__DATA EXCERPT__.
####

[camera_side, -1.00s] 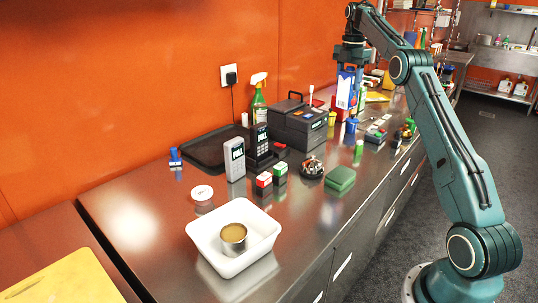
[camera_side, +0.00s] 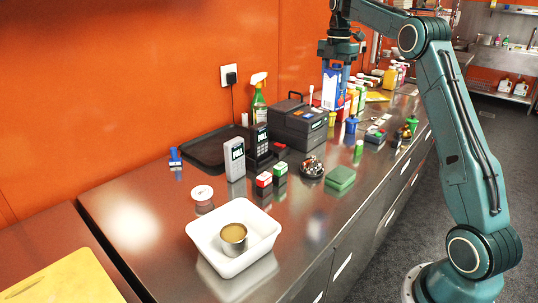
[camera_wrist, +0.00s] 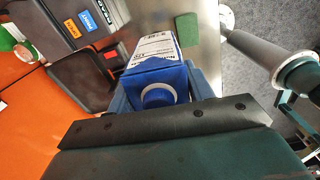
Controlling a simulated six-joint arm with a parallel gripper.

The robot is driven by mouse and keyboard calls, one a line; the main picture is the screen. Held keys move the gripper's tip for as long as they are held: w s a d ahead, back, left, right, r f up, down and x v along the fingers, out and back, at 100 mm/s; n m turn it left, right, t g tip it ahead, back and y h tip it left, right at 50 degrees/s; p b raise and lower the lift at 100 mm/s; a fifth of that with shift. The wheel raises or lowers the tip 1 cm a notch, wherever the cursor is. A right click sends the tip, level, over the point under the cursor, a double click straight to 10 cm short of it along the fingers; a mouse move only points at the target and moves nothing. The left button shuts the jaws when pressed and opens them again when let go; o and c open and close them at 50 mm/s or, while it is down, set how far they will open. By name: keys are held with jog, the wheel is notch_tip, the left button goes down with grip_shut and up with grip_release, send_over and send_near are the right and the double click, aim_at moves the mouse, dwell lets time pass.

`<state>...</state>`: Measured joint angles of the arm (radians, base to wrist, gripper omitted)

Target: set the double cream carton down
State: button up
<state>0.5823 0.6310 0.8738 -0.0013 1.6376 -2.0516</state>
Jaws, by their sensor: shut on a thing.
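The double cream carton (camera_side: 332,86) is white and blue; in the side view it is upright behind the black printer-like machine. My gripper (camera_side: 337,68) points down and is shut on its upper part. In the wrist view the carton (camera_wrist: 152,62) shows its blue top and round blue cap, with a blue finger of my gripper (camera_wrist: 160,92) on each side. Its base is partly hidden in the side view, so I cannot tell whether it touches the counter.
Several packs and bottles (camera_side: 362,95) crowd the counter beyond. The counter's front middle (camera_side: 300,215) is clear.

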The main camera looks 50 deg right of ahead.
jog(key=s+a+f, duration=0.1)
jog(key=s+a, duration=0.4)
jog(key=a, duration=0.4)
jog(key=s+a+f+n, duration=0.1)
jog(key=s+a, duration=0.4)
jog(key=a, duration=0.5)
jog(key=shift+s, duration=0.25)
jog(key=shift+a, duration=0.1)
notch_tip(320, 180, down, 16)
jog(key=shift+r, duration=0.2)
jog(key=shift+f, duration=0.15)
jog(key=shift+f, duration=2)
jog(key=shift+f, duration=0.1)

####

__GOAL__. Reproduce every line precisely as given, omitting all pictures.

__ANSWER TO THIS EXERCISE__.
[camera_side, -1.00s] 
[camera_side, +0.00s] 
[camera_wrist, +0.00s] 
Controlling a simulated six-joint arm with a parallel gripper.

The robot is driven by mouse and keyboard calls, one a line; the main picture is the screen. Held keys move the gripper's tip for as long as they are held: w s a d ahead, back, left, right, r f up, down and x v along the fingers, out and back, at 100 mm/s; n m turn it left, right, t g tip it ahead, back and y h tip it left, right at 50 degrees/s; p b raise and lower the lift at 100 mm/s; a fifth of that with shift. The wheel raises or lowers the tip 1 cm a notch, wherever the cursor is. A right click sends the tip, level, over the point under the cursor, a double click straight to 10 cm short of it along the fingers; a mouse move only points at the target and moves nothing. The left button shuts the jaws when pressed and opens them again when let go; o and c open and close them at 50 mm/s or, while it is down, set how far they will open. By name: keys are held with jog, the wheel is notch_tip, the left button goes down with grip_shut and up with grip_release, send_over and send_near are the right and the double click, aim_at moves the mouse, dwell lets time pass.

`<state>...</state>`: Measured joint angles of the arm (radians, base to wrist, gripper omitted)

Target: set the double cream carton down
State: button up
<state>0.5823 0.6310 0.8738 -0.0013 1.6376 -2.0516</state>
Jaws, by their sensor: shut on a thing.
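The double cream carton (camera_side: 332,86) is white and blue; in the side view it is upright behind the black printer-like machine. My gripper (camera_side: 337,68) points down and is shut on its upper part. In the wrist view the carton (camera_wrist: 152,62) shows its blue top and round blue cap, with a blue finger of my gripper (camera_wrist: 160,92) on each side. Its base is partly hidden in the side view, so I cannot tell whether it touches the counter.
Several packs and bottles (camera_side: 362,95) crowd the counter beyond. The counter's front middle (camera_side: 300,215) is clear.

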The main camera looks 50 deg right of ahead.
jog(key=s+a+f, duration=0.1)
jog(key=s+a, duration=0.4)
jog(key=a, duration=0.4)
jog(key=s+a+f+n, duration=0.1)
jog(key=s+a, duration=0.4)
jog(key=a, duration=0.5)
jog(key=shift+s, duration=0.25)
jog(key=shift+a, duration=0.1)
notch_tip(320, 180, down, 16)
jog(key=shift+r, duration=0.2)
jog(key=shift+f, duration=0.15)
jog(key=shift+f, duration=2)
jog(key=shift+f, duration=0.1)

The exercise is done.